Cite a reliable source. Orderson, as described in this article, has been thoroughly discredited as a reliable source of info, therefore anything "certified as correct" by him is immediately suspect. The article does not say that there are no interment records for the dates in question, it quite clearly says that these records do not corroborate Orderson's accounts. In other words, there are no records to substantiate that "something apparently did happen" before the first publication of one of Orderson's tales in 1833, eleven years after the first alleged occurrence of the phenomena. If something "apparently did happen", why did it take over a decade for it to appear in print? 12.233.147.42 (talk) 20:19, 27 April 2016 (UTC)[reply]


"Orderson, as described in this article, has been thoroughly discredited as a reliable source of info, therefore anything "certified as correct" by him is immediately suspect."

Comment from a Barbados history researcher, MA in History: With regard to Rev. Orderson's credibility, the following point, which has never arisen in any discussion concerning the Chase Vault, should be considered.

The Rector of every Barbados Parish presided over a church board called a 'vestry'. Barbados is divided into parishes, and at that time, the Vestry of each parish not only oversaw the operations of parish church, but also operated like a City Council or County Commissioners, i.e. they were the local government.

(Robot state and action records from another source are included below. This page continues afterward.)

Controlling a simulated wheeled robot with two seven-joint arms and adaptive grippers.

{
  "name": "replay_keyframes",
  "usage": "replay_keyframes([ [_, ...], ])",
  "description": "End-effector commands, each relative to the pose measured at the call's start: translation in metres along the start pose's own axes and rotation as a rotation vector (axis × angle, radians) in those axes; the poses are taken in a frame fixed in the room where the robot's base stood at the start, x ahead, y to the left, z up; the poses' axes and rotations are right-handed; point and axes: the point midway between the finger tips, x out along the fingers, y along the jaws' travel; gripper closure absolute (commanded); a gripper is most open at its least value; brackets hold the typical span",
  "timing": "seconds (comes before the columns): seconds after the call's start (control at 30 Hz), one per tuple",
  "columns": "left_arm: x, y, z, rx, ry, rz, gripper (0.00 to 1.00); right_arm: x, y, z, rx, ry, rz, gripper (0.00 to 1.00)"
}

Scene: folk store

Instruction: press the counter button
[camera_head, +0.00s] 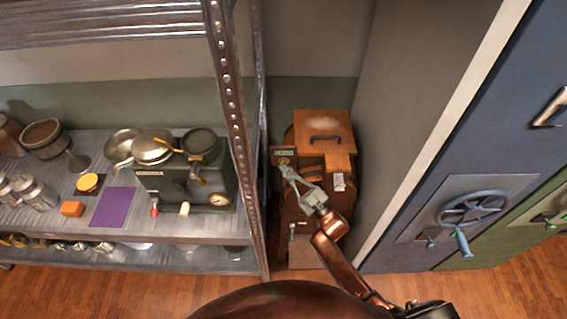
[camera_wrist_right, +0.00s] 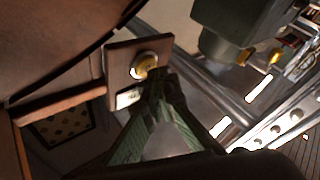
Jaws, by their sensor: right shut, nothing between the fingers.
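The counter button (camera_head: 284,161) is a small round yellowish button on a brown plate, on the left side of a wooden barrel-like cabinet. In the right wrist view the button (camera_wrist_right: 144,66) sits in a pale ring on the plate, above a small light label (camera_wrist_right: 129,97). My right gripper (camera_head: 287,168) is shut and empty, its fingertips at the lower edge of the button. In the right wrist view the fingertips (camera_wrist_right: 158,82) overlap the button's lower right edge; I cannot tell whether they touch it. My left gripper is not in view.
The wooden cabinet (camera_head: 322,133) stands between a metal shelf post (camera_head: 236,120) on the left and a grey wall on the right. The shelf holds a green stove (camera_head: 170,190) with pans. A blue door with a handwheel (camera_head: 474,209) is at the right.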

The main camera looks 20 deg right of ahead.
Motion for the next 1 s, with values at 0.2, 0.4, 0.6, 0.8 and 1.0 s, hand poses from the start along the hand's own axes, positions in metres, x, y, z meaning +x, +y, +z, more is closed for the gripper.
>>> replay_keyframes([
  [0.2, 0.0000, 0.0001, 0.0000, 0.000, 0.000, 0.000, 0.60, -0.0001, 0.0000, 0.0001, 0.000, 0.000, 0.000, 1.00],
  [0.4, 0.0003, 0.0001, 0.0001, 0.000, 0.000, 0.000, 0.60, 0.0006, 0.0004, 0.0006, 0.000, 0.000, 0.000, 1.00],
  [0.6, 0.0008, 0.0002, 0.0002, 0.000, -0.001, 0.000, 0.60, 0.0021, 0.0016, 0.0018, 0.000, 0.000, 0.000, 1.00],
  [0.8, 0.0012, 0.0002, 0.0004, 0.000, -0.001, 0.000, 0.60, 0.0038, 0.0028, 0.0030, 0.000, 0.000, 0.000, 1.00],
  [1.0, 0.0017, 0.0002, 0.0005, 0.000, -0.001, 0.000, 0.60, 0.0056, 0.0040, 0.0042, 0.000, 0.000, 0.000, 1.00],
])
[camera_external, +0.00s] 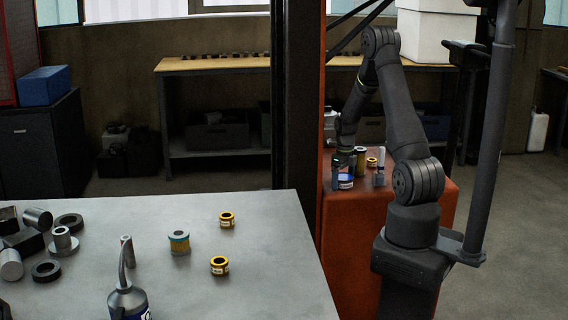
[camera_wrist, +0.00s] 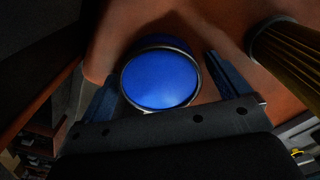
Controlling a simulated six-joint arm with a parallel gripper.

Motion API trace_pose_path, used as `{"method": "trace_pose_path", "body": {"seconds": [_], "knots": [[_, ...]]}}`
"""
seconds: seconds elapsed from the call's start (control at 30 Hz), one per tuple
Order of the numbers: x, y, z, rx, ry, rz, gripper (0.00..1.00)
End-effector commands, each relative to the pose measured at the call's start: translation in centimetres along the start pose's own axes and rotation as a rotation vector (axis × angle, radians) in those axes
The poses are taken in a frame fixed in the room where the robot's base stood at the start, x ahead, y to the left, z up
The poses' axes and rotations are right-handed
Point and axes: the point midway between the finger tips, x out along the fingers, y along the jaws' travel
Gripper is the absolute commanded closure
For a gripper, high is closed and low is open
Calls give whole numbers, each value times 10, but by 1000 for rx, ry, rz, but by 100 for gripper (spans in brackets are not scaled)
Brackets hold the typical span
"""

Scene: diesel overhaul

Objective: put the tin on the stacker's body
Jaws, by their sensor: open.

Vestry meetings included and recorded not only church (religious) business, but the collection of taxes, paving of roads, delinquent properties, aid to destitute persons, etc., The minutes of each and every meeting were scrupulously recorded throughout each meeting by a clerk (my 2nd great grandfather was the Clerk of the Cathedral Parish of Saint Michael in the 1880s). At the conclusion of every meeting, the minutes were read aloud, all present had opportunity to discuss and finally unanimously approve the minutes as correctly recorded, and then the Rector would attach his signature and a statement to the effect that they were correctly recorded. Nota Bene: This was a profoundly important fiduciary duty that no cleric would neglect in the presence of his wardens, 8-12 of the most powerful citizens in his community.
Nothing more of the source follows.